■ PROBLEM STATEMENT ■
Take the data below and extract the lines from the one with "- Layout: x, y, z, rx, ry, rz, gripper" to the one with "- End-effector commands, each", inclusive, exactly as written.

— Start STORED ROWS —

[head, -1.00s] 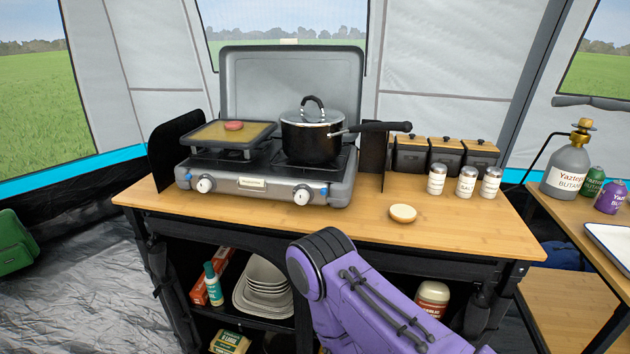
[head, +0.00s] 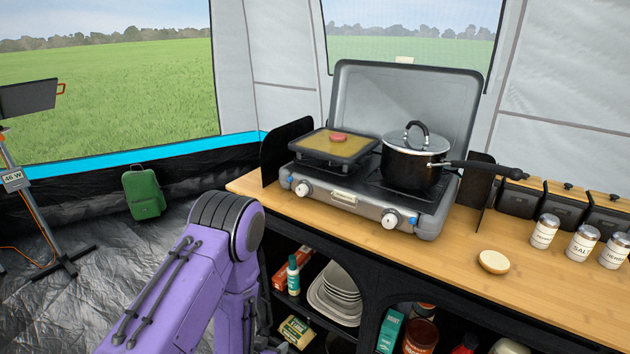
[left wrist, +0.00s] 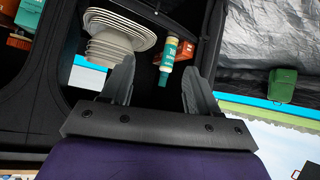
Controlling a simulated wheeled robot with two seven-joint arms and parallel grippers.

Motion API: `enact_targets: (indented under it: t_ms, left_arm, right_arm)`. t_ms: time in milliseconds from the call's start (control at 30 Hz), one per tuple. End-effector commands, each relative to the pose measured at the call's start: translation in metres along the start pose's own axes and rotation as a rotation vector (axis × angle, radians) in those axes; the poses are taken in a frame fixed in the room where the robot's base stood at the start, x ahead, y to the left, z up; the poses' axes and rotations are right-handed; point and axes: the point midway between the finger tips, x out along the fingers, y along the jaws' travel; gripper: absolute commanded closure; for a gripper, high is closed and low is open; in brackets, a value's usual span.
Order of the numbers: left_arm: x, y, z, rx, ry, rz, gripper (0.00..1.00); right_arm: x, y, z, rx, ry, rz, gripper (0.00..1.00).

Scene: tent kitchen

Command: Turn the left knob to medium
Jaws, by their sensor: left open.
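The left knob (head: 303,188) is a white dial on the front of the grey two-burner stove (head: 345,201), below the griddle. The right knob (head: 391,219) sits below the pot. The left knob's pointer is too small to read. My left arm shows at lower left in the head view, below and left of the stove; its fingers cannot be made out there. In the left wrist view my left gripper (left wrist: 156,84) is open and empty, with its fingers apart in front of the lower shelf. It is away from the knob. My right gripper is not in view.
A griddle (head: 352,147) holding a round patty and a lidded pot (head: 414,168) stand on the stove. The pot's handle sticks out right. A bun half (head: 494,262) and shakers (head: 545,231) are on the wooden counter. Plates (head: 337,292) and a bottle (head: 293,276) are on the shelf below.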

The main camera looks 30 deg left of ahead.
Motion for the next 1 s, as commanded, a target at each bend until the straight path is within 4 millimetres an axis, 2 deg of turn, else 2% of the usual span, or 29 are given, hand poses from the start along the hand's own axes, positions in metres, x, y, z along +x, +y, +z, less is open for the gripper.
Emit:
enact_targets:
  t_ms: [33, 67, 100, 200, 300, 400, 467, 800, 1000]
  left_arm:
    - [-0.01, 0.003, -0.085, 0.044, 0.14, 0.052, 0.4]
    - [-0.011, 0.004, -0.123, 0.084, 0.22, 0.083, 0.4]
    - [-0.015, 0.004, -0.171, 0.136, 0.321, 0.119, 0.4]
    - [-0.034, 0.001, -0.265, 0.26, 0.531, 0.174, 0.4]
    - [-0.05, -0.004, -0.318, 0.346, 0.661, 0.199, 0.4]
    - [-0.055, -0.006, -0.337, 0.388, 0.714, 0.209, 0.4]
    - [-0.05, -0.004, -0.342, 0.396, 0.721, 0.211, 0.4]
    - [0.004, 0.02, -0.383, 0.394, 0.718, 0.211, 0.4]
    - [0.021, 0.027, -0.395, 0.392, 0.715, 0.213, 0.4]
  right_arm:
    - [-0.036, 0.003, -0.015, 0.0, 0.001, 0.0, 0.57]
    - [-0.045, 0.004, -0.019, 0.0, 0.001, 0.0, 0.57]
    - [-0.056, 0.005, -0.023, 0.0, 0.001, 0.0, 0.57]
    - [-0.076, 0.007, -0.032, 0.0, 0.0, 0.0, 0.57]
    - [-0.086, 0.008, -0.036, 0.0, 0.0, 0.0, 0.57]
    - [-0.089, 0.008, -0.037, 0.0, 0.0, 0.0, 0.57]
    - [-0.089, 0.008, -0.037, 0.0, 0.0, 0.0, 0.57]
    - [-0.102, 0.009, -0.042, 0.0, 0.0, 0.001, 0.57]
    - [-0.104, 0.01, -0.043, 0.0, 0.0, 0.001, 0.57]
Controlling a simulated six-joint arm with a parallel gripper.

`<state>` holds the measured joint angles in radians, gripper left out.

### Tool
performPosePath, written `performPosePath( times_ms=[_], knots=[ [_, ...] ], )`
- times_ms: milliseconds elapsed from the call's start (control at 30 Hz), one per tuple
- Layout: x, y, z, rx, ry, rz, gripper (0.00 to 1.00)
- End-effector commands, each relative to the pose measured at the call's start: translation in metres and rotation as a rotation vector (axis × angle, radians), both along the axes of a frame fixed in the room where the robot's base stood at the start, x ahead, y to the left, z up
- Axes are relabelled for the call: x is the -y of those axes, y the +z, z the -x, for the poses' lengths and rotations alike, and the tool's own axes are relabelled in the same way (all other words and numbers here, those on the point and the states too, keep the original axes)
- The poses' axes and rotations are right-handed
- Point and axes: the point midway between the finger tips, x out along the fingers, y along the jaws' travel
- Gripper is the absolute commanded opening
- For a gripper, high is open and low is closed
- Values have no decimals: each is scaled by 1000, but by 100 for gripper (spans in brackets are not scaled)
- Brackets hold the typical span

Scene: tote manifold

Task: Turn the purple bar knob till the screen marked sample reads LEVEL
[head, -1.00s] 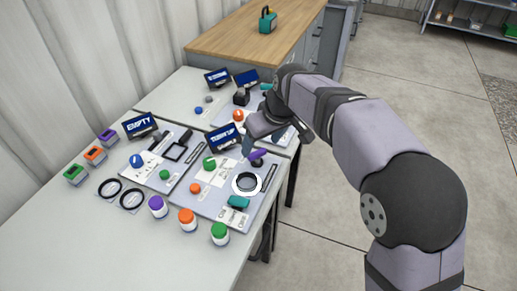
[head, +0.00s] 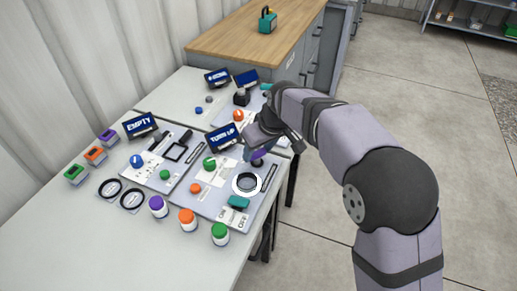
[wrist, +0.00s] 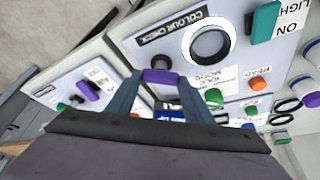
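The purple bar knob (head: 258,158) is on the right part of the near panel, partly hidden by my gripper in the head view. In the wrist view the purple bar knob (wrist: 160,76) lies between my gripper's two fingers (wrist: 159,82), one at each end of the bar. The fingers are spread apart; I cannot tell whether they touch it. In the head view my gripper (head: 258,150) points down at the knob. A blue screen (head: 223,138) behind that panel reads TURN UP. Another screen (head: 140,125) at left reads EMPTY. I cannot read a sample mark on either.
A white-ringed dark dial (head: 247,183) and a teal block switch (head: 238,202) sit near the knob. Green (head: 209,163) and orange (head: 195,188) knobs share the panel. Several lidded jars, such as the purple one (head: 157,206), stand along the front.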

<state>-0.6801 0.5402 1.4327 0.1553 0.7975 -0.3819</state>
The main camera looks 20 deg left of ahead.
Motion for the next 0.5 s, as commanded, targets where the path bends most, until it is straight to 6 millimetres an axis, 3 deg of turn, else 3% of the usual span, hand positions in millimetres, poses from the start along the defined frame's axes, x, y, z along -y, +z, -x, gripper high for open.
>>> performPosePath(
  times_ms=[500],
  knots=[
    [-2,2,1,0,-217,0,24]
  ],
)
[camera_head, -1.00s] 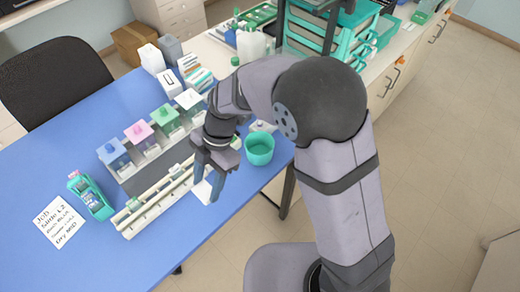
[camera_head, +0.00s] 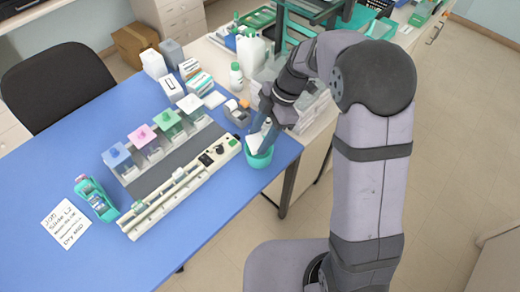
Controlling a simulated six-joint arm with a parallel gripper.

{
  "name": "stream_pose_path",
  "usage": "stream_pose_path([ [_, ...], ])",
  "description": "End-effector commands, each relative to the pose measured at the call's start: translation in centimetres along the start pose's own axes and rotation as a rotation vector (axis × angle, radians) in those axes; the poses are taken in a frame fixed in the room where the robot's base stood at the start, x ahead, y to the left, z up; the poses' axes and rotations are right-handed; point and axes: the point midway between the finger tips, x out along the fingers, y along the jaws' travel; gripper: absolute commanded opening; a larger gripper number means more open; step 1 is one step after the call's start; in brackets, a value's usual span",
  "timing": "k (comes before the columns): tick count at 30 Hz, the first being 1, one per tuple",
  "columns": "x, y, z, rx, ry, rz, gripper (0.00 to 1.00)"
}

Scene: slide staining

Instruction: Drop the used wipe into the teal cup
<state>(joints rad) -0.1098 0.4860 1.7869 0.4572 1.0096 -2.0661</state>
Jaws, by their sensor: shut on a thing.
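The teal cup (camera_head: 259,161) stands on the blue table near its right edge. My gripper (camera_head: 263,139) is directly over the cup's mouth, its fingers pointing down. It is shut on a white wipe (camera_head: 258,139), which hangs at the cup's opening. The arm and wipe hide part of the cup's rim and inside. I cannot tell how far the wipe's lower end reaches into the cup.
A long white rack (camera_head: 182,187) lies left of the cup, beside blue, pink and green-lidded staining jars (camera_head: 142,139). A tape dispenser (camera_head: 238,113) sits just behind the cup. A teal device (camera_head: 95,198) and a job note (camera_head: 65,223) lie at the left.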

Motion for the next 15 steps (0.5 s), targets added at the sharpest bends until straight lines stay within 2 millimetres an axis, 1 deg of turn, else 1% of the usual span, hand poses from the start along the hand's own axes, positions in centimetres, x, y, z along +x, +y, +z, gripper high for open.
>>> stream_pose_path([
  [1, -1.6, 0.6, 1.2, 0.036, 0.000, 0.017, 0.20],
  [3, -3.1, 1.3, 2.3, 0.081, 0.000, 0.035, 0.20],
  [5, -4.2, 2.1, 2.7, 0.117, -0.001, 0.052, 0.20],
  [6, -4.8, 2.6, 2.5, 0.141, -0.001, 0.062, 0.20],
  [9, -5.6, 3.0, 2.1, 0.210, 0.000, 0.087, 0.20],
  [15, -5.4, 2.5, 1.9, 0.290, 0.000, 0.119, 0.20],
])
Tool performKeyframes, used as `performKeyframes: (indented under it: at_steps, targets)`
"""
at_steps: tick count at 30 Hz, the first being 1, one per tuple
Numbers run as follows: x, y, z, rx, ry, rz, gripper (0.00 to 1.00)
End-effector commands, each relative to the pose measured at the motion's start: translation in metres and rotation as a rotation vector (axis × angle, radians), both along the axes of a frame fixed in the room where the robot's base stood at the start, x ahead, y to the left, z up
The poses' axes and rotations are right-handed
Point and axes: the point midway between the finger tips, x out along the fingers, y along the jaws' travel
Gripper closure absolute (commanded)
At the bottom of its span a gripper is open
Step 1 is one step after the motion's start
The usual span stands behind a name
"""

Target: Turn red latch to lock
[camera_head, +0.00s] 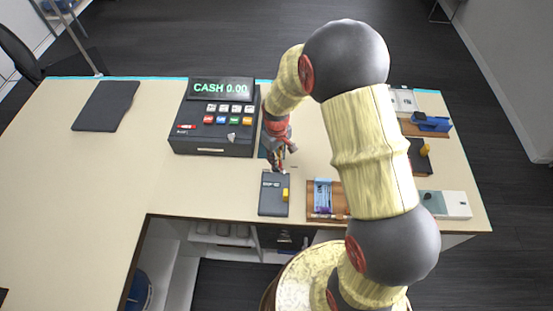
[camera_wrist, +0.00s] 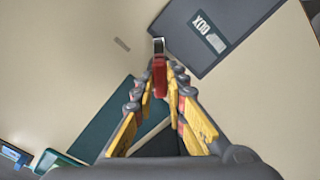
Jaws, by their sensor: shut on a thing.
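A small red piece (camera_wrist: 158,80) with a grey metal end is between my gripper's fingertips in the wrist view; it looks like the red latch. My gripper (camera_head: 279,168) is shut on it, just beyond the far edge of a dark flat box (camera_head: 272,202) with a pale label and a yellow part on its right side. The box also shows at the upper right in the wrist view (camera_wrist: 218,30). The metal end overlaps the box's corner in the picture; I cannot tell whether they touch. In the head view the latch is too small to make out.
A cash register (camera_head: 217,117) stands to the left of my gripper. More items, including a blue device (camera_head: 430,122), are at the right. The counter (camera_head: 120,160) is mostly clear at left.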

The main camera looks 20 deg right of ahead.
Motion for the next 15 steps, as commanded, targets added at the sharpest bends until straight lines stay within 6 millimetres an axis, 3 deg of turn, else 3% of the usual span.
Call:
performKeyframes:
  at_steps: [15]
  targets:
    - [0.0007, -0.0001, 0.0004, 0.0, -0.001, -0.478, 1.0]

— End STORED ROWS —

■ WRITTEN REPLY ■
- Layout: x, y, z, rx, ry, rz, gripper (0.00 to 1.00)
- End-effector commands, each relative to the pose measured at the call's start: translation in metres and rotation as a rotation vector (axis × angle, radians), both along the axes of a frame fixed in the room where the robot's base stood at the start, x ahead, y to the left, z up

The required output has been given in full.